Robot trajectory data:
********
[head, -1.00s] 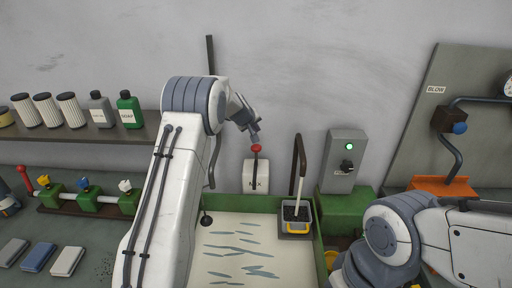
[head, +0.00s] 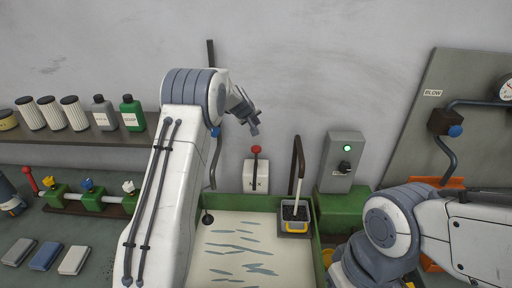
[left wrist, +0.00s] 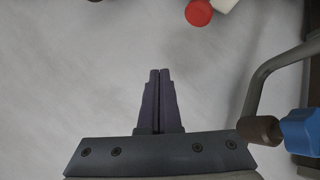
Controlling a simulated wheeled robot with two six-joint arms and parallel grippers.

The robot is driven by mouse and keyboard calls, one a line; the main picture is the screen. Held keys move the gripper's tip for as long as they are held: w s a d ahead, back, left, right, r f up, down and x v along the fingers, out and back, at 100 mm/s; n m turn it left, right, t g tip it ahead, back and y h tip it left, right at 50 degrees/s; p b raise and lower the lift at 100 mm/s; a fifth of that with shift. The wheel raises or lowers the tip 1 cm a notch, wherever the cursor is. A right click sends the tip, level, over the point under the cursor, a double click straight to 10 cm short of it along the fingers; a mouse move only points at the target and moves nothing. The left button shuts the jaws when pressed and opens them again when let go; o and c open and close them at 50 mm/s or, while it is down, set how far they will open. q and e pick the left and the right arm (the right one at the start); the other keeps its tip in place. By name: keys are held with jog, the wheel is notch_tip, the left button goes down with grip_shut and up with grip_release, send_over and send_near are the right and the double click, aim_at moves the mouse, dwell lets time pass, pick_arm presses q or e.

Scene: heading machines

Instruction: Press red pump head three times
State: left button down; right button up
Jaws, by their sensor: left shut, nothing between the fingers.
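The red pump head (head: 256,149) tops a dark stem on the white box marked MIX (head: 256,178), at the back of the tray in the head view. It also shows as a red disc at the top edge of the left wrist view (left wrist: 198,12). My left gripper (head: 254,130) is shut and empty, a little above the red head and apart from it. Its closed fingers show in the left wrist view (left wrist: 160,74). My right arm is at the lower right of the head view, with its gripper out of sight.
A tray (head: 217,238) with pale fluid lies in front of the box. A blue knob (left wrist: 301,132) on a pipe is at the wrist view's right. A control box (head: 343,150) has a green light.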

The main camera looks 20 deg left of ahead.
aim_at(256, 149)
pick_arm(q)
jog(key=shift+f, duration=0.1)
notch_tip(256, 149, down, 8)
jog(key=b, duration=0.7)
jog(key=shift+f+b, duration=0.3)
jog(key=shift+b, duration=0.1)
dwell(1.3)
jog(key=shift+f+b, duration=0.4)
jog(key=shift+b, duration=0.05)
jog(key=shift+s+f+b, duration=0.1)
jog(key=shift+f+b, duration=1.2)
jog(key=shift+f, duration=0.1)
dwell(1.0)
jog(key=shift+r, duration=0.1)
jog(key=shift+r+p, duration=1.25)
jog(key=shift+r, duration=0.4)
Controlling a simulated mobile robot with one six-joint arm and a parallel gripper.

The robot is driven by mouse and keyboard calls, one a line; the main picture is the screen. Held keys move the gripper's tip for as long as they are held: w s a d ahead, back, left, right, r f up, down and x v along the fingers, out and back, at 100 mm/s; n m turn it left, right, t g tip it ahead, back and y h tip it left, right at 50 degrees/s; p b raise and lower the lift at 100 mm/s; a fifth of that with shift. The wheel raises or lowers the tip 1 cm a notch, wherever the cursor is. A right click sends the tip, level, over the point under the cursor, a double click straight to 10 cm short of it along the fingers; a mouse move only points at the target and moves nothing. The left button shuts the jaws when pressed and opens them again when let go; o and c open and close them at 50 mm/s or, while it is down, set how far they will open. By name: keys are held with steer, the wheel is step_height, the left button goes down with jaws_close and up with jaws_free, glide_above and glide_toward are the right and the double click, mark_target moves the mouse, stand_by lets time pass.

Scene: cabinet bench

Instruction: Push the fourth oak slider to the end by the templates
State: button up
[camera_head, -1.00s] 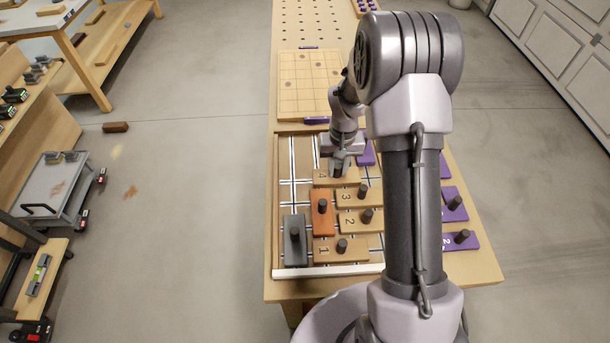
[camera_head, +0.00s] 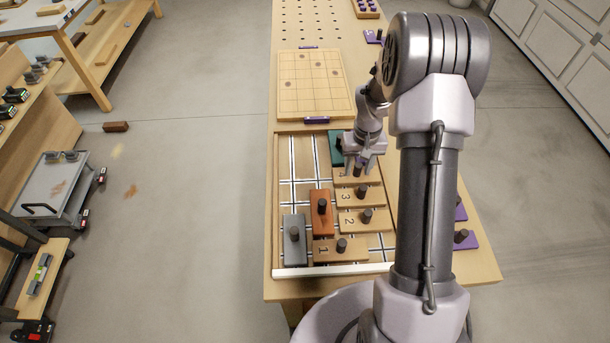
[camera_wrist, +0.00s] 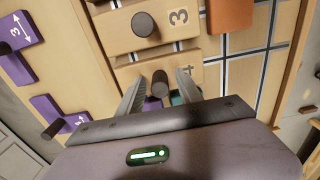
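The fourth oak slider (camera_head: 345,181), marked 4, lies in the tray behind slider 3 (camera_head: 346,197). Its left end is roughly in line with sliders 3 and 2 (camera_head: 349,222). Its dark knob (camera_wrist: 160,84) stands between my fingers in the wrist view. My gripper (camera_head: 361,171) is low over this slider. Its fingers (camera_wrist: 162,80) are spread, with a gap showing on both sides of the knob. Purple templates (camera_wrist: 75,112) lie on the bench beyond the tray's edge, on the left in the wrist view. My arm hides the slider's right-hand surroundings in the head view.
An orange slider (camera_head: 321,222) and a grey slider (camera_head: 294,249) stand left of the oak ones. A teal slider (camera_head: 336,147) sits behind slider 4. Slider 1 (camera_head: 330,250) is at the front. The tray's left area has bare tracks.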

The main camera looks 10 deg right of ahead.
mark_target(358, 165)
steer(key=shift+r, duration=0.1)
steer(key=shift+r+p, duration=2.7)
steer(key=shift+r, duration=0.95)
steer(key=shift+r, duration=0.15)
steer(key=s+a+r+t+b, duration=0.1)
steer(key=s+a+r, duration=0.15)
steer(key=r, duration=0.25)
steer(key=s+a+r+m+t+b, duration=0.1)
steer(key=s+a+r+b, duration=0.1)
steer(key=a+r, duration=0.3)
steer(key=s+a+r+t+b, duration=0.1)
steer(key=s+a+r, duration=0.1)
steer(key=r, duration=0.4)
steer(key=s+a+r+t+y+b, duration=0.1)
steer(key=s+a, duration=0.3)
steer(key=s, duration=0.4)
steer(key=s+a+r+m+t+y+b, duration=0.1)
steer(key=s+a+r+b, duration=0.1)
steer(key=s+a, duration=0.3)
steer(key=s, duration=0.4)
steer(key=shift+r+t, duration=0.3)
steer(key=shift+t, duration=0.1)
********
Request:
Give only the number of lines in the entries that contain "State".

Exercise answer:
2